OBJECTIVE: Would you output the lines from the one with "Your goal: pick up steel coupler" through the last line of the material below, exactly, but without pictures?

|---|

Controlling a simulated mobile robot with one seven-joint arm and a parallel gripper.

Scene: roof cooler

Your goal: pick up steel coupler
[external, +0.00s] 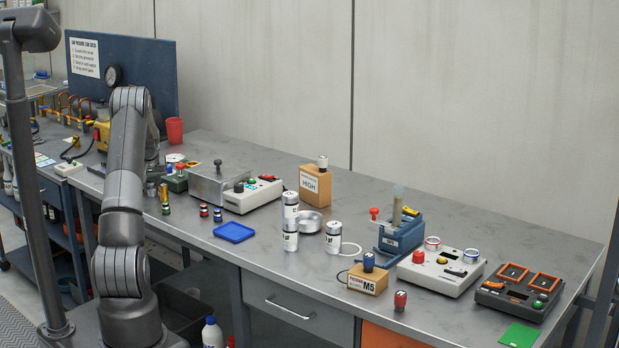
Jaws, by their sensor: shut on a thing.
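My arm rises at the left of the external view and bends down behind its own links over the bench. My gripper is hidden behind the arm, so its fingers and anything between them do not show. A small grey metal piece (151,189) shows just right of the arm at the bench's front edge; it may be a steel coupler, but it is too small to tell. No other piece can be clearly made out as the steel coupler.
Close to the arm are small brass and green fittings (165,198), a blue tray (234,232) and a grey metal box (217,184). White cans (290,225) stand mid-bench. A blue panel (140,72) stands behind the arm. Bare bench lies along the back right.

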|---|

RESULT OF THIS TASK:
Your goal: pick up steel coupler
[external, +0.00s] 
Jaws, by their sensor: shut on a thing.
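My arm rises at the left of the external view and bends down behind its own links over the bench. My gripper is hidden behind the arm, so its fingers and anything between them do not show. A small grey metal piece (151,189) shows just right of the arm at the bench's front edge; it may be a steel coupler, but it is too small to tell. No other piece can be clearly made out as the steel coupler.
Close to the arm are small brass and green fittings (165,198), a blue tray (234,232) and a grey metal box (217,184). White cans (290,225) stand mid-bench. A blue panel (140,72) stands behind the arm. Bare bench lies along the back right.

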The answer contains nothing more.